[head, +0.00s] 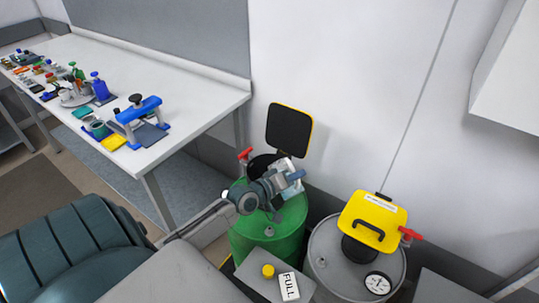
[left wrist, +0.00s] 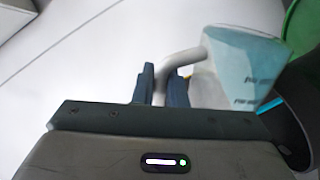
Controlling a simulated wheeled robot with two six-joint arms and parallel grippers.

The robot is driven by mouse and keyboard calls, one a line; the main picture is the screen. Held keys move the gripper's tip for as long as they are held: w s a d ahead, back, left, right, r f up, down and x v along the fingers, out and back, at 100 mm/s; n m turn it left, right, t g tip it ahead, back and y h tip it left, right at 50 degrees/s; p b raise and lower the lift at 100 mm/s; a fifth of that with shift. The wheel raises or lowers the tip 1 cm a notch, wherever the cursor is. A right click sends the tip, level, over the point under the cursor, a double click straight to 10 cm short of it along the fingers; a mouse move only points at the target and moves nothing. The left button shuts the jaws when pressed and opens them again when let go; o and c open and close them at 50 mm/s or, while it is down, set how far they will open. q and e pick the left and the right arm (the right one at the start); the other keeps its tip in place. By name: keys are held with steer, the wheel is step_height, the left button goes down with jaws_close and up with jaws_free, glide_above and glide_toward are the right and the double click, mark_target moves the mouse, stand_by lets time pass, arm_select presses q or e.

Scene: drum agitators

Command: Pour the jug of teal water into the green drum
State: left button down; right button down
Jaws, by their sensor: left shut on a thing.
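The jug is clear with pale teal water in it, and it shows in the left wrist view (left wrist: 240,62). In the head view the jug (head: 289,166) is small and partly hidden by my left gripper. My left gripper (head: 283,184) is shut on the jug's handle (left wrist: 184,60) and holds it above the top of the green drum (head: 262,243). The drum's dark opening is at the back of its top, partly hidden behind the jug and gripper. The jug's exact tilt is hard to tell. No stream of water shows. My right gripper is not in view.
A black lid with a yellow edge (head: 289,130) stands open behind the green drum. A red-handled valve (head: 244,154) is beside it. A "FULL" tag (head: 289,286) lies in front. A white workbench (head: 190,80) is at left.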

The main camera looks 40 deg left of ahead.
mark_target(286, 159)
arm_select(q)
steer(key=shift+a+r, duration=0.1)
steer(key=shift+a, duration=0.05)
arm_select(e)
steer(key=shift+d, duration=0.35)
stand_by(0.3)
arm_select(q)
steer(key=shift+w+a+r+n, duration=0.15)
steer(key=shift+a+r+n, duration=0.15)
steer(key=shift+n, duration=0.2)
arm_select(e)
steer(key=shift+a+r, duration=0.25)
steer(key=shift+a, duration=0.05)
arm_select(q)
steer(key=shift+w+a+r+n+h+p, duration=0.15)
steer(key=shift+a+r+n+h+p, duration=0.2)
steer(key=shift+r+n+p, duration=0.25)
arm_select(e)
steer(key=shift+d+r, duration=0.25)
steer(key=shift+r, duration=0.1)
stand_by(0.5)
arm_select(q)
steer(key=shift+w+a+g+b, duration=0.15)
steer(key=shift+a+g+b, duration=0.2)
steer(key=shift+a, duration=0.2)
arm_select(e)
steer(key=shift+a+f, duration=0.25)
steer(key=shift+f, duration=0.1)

*-*-*

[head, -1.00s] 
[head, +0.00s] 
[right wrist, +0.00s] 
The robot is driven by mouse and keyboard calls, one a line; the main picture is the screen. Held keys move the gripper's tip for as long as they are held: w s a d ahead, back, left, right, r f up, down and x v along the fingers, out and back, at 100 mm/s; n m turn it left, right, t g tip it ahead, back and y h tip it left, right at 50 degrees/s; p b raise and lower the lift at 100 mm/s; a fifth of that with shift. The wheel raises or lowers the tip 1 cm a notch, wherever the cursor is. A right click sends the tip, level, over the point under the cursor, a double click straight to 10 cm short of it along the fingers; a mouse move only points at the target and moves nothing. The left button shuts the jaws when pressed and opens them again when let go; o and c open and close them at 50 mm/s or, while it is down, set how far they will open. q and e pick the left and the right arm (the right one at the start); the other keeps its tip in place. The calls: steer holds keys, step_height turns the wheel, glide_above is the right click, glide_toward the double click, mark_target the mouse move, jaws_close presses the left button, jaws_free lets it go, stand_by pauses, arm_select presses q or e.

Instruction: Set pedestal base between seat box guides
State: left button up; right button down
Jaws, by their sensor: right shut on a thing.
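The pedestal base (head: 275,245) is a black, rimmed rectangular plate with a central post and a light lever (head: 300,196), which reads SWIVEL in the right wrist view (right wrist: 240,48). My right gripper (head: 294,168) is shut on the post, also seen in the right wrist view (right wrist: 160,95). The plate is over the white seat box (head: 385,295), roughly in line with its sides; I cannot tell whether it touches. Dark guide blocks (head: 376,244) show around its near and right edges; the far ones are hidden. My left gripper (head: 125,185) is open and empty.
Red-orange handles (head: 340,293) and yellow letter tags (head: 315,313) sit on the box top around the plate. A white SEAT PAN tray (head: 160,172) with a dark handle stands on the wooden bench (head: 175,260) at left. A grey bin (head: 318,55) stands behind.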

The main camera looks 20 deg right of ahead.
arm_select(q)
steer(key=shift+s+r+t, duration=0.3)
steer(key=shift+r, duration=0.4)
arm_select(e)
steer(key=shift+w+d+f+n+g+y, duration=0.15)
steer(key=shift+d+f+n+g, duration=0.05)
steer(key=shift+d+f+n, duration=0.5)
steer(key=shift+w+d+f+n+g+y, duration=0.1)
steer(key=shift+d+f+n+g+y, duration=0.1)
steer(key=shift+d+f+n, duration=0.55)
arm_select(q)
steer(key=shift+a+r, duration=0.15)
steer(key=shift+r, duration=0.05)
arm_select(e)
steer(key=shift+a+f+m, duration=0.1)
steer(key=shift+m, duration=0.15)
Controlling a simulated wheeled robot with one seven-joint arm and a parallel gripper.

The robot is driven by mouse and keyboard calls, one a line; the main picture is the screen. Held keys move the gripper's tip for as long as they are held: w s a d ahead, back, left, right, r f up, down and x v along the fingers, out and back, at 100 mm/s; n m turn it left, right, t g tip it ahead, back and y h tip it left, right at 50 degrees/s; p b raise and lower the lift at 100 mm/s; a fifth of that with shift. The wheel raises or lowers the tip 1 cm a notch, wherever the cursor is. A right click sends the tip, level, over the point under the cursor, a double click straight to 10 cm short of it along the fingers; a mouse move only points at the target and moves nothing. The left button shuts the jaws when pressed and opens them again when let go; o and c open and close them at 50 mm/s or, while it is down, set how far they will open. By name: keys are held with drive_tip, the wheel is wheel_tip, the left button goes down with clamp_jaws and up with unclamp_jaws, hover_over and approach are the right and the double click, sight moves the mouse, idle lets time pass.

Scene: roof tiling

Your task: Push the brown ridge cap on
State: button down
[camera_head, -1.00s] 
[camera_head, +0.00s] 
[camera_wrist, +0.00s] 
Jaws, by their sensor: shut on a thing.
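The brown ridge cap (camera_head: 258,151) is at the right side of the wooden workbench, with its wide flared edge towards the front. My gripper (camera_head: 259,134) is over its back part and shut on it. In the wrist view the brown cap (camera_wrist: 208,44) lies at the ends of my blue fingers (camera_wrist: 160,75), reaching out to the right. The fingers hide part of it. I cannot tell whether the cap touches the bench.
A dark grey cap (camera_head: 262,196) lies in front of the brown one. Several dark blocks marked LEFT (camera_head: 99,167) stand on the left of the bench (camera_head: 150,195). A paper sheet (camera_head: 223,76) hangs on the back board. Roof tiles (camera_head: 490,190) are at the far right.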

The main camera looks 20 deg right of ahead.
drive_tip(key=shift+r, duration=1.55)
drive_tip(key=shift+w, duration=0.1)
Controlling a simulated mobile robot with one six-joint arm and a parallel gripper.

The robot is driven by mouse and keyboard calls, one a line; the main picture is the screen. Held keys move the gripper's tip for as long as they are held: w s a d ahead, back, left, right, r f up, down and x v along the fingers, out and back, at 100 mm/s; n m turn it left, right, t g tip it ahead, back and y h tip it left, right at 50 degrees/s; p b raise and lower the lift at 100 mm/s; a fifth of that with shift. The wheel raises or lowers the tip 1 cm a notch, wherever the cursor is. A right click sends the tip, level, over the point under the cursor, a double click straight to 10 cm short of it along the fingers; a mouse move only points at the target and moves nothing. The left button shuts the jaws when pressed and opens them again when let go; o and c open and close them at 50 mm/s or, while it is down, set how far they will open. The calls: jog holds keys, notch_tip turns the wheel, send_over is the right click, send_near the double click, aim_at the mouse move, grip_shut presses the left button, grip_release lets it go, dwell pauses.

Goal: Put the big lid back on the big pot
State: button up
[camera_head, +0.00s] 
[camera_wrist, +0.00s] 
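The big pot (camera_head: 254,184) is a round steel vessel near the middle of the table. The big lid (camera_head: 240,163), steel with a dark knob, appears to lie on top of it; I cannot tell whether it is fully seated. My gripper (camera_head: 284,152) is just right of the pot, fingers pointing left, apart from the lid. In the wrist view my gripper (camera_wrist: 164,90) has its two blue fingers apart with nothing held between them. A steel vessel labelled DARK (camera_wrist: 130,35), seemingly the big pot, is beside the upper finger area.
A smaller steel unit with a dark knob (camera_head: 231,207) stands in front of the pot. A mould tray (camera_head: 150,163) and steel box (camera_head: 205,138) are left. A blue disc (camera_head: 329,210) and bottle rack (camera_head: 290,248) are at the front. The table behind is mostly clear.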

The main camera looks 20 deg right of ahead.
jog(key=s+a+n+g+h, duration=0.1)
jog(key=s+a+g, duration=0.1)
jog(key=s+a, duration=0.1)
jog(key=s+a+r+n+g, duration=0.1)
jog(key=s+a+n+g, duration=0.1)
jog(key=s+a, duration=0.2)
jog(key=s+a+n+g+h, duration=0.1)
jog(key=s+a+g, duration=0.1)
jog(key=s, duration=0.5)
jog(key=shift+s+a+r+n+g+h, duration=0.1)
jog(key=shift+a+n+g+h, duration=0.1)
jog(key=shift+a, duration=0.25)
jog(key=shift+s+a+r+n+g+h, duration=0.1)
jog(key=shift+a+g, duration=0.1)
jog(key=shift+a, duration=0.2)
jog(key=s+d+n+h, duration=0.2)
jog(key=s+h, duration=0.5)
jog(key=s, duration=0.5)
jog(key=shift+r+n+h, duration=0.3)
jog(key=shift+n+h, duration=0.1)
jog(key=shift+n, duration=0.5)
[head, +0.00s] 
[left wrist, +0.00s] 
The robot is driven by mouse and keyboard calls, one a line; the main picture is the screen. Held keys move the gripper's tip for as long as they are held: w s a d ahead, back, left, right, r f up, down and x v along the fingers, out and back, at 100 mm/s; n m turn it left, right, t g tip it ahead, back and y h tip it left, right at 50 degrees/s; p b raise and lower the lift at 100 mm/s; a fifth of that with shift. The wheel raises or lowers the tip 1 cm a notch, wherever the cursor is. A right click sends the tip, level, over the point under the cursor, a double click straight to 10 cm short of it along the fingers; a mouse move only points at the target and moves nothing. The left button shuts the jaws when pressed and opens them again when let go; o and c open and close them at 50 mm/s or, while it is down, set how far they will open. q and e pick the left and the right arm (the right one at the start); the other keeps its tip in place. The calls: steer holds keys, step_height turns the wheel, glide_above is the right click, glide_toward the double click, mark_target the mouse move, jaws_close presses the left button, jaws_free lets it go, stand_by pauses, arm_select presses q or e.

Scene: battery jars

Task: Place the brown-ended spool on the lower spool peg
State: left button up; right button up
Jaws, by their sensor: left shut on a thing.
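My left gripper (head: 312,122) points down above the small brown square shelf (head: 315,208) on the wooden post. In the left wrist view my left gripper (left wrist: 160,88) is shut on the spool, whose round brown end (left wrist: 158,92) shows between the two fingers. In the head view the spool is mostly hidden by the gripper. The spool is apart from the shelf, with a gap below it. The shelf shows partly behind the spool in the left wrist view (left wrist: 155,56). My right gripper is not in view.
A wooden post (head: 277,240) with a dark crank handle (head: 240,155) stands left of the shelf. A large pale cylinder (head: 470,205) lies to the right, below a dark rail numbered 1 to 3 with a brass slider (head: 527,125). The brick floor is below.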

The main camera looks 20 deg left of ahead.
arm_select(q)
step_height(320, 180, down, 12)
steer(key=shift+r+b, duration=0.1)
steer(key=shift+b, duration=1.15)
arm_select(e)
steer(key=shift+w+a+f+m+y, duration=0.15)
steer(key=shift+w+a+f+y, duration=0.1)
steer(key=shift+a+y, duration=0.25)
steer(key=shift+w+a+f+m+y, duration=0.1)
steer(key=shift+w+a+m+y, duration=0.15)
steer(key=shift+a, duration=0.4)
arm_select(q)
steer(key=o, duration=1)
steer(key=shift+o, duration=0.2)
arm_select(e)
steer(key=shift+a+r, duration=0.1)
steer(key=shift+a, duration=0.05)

*-*-*

◆ **YOUR INSTRUCTIONS**
Report all lines of the material that contain the word "time".

◆ **THE REPLY**
The robot is driven by mouse and keyboard calls, one a line; the main picture is the screen. Held keys move the gripper's tip for as long as they are held: w s a d ahead, back, left, right, r f up, down and x v along the fingers, out and back, at 100 mm/s; n m turn it left, right, t g tip it ahead, back and y h tip it left, right at 50 degrees/s; p b raise and lower the lift at 100 mm/s; a fifth of that with shift. The wheel raises or lowers the tip 1 cm a notch, wherever the cursor is. A right click sends the tip, level, over the point under the cursor, a double click straight to 10 cm short of it along the fingers; a mouse move only points at the target and moves nothing. The left button shuts the jaws when pressed and opens them again when let go; o and c open and close them at 50 mm/s or, while it is down, set how far they will open. q and e pick the left and the right arm (the right one at the start); the other keeps its tip in place. By name: keys are held with steer, the wheel is step_height, the left button goes down with jaws_close and up with jaws_free, glide_above and glide_toward are the right and the double click, mark_target moves the mouse, stand_by lets time pass, arm_select presses q or e.
The robot is driven by mouse and keyboard calls, one a line; the main picture is the screen. Held keys move the gripper's tip for as long as they are held: w s a d ahead, back, left, right, r f up, down and x v along the fingers, out and back, at 100 mm/s; n m turn it left, right, t g tip it ahead, back and y h tip it left, right at 50 degrees/s; p b raise and lower the lift at 100 mm/s; a fifth of that with shift. The wheel raises or lowers the tip 1 cm a notch, wherever the cursor is. A right click sends the tip, level, over the point under the cursor, a double click straight to 10 cm short of it along the fingers; a mouse move only points at the target and moves nothing. The left button shuts the jaws when pressed and opens them again when let go; o and c open and close them at 50 mm/s or, while it is down, set how far they will open. By name: keys are held with drive_tip, the wheel is wheel_tip, the left button goes down with clamp_jaws and up with unclamp_jaws, hover_over and approach are the right and the double click, sight moves the mouse, idle lets time pass.

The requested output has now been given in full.